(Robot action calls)
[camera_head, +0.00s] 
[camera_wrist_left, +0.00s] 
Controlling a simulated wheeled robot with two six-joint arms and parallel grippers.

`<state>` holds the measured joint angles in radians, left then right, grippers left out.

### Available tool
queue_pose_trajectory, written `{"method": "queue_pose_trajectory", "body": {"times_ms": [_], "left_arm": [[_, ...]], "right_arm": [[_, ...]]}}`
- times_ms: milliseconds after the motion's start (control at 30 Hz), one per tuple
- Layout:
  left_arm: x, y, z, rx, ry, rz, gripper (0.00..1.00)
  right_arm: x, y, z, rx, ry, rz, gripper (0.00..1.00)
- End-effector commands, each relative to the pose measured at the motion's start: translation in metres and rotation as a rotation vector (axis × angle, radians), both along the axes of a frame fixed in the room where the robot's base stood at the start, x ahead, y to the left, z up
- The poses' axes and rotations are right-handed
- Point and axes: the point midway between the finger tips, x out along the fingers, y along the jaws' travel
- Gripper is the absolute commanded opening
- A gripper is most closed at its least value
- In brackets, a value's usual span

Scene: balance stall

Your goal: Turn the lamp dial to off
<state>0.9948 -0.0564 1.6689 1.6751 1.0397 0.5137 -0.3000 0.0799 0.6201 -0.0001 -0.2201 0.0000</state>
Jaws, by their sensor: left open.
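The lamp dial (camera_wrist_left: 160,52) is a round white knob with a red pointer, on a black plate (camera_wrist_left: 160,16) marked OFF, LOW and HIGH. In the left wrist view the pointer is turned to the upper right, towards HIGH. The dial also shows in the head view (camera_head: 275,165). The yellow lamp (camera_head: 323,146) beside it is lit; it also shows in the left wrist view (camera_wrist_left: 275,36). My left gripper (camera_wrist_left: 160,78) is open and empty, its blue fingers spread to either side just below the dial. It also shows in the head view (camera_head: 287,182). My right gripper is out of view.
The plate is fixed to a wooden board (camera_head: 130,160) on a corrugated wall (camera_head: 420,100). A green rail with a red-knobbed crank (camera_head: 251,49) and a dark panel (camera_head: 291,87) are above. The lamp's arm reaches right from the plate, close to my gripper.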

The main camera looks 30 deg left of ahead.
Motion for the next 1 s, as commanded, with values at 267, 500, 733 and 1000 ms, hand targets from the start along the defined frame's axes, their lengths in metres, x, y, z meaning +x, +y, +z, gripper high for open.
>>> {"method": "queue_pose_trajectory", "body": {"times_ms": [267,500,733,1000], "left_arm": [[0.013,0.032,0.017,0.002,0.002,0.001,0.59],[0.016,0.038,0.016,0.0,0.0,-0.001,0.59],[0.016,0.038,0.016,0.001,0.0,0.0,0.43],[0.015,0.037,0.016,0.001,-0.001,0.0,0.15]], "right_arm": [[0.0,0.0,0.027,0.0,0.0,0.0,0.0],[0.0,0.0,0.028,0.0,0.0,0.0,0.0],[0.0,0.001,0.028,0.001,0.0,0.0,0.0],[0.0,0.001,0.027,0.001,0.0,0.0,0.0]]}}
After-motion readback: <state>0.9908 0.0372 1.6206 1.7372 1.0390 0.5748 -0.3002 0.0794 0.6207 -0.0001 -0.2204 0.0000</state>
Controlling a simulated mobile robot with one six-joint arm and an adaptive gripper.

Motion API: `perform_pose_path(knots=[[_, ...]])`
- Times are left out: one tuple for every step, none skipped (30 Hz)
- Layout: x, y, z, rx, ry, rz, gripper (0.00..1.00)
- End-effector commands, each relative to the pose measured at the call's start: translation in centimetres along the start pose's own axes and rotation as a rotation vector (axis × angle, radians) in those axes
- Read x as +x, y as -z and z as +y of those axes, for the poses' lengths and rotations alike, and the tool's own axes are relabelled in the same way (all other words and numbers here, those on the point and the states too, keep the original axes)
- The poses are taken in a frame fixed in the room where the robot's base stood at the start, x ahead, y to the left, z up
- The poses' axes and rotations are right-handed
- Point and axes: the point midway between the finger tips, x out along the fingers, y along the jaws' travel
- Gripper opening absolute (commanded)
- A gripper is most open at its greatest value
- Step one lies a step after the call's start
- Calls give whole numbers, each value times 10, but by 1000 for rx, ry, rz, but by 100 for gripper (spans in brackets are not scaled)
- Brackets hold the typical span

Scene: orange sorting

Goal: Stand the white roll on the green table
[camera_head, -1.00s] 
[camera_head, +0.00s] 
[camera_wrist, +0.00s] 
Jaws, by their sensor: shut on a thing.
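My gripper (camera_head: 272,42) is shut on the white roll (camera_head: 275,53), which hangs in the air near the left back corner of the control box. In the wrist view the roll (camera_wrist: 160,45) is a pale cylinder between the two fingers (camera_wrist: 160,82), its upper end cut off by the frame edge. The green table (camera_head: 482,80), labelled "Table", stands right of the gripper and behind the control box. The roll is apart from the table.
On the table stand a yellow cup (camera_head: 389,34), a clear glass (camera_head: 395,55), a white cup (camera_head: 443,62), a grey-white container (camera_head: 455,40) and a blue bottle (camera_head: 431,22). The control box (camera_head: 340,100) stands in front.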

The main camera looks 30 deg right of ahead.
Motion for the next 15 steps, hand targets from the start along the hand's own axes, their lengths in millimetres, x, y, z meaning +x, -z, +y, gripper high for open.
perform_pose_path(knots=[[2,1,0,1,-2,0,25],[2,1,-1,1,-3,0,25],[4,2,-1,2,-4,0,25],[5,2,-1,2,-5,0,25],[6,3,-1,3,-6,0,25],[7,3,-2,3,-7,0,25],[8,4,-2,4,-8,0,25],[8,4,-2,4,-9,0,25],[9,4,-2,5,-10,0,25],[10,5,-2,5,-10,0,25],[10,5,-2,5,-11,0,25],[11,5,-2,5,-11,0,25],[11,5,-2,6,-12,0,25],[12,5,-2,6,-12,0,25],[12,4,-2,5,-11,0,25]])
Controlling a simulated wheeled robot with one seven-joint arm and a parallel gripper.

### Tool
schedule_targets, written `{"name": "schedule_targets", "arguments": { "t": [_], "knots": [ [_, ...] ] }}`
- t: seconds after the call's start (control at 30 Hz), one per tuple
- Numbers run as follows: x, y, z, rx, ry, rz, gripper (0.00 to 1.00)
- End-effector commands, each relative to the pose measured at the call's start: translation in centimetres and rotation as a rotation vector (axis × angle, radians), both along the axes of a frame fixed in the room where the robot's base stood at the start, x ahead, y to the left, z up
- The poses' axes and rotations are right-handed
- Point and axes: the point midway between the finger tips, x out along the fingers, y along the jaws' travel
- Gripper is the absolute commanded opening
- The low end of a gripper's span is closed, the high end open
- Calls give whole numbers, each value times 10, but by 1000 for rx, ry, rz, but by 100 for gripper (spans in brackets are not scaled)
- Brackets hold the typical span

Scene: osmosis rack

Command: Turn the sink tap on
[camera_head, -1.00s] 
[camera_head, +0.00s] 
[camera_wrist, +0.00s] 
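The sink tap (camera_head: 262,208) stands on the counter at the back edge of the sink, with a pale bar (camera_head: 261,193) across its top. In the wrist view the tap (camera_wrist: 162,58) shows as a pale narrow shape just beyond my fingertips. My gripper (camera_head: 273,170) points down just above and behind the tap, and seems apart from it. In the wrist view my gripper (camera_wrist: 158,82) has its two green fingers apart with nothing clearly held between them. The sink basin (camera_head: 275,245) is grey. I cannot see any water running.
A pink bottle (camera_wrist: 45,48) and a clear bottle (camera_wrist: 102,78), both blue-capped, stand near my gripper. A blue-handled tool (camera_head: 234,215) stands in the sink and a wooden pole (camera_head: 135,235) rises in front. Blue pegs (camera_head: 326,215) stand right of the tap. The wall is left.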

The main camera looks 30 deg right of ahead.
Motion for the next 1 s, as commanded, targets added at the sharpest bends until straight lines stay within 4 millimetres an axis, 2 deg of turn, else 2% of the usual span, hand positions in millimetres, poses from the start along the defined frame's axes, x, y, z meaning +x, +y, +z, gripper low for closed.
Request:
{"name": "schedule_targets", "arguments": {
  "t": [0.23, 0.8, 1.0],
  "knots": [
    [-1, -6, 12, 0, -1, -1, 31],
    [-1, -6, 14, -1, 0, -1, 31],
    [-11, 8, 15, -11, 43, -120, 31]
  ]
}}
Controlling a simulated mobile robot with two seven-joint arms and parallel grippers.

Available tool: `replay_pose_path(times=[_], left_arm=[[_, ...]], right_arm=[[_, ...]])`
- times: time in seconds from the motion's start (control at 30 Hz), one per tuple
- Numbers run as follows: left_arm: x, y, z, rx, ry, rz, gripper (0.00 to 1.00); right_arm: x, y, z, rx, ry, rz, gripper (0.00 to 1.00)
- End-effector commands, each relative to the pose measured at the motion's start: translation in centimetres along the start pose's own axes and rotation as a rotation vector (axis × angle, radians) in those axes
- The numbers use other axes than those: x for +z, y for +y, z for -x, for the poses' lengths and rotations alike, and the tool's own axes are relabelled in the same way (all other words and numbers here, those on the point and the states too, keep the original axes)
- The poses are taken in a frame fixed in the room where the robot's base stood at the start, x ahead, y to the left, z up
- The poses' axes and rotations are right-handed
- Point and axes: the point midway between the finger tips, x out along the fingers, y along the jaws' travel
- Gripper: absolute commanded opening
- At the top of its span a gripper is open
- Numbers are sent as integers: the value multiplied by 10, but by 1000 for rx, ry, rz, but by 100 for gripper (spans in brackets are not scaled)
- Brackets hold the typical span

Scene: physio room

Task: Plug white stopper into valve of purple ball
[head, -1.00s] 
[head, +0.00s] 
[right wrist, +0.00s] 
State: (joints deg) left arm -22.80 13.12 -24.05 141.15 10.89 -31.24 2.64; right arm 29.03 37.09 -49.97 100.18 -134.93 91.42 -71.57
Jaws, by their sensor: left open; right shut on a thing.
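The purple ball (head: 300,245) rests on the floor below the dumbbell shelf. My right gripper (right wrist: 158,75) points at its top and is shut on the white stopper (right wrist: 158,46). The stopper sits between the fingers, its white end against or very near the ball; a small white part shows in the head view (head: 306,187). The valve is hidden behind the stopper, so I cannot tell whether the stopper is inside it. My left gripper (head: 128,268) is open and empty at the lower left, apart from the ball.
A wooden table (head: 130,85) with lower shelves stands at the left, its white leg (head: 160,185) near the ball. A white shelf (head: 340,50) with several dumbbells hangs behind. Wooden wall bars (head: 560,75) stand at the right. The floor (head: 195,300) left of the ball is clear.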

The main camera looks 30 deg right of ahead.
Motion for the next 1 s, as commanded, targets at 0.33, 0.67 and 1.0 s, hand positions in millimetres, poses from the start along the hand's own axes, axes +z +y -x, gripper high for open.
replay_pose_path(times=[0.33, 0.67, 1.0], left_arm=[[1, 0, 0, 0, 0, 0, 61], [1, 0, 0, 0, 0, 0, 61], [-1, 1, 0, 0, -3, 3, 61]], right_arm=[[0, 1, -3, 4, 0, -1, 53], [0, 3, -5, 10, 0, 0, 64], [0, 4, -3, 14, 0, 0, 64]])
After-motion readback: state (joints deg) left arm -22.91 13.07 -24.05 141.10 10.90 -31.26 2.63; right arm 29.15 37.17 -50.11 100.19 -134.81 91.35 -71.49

## Work to do
From the very first line of the data through the line with "right_arm: x, y, z, rx, ry, rz, gripper (0.00..1.00)" in it, please reproduce each line exactly and output nothing more.

## Solution for this problem
[camera_head, +0.00s] 
[camera_wrist_left, +0.00s] 
Controlling a simulated wheeled robot with two six-joint arms and parallel grippers.

`<state>` holds the measured joint angles in radians, left then right, grippers left out.

### Available tool
queue_pose_trajectory, written `{"method": "queue_pose_trajectory", "body": {"times_ms": [_], "left_arm": [[_, ...]], "right_arm": [[_, ...]]}}`
- times_ms: milliseconds after the motion's start (control at 30 Hz), one per tuple
- Layout:
  left_arm: x, y, z, rx, ry, rz, gripper (0.00..1.00)
  right_arm: x, y, z, rx, ry, rz, gripper (0.00..1.00)

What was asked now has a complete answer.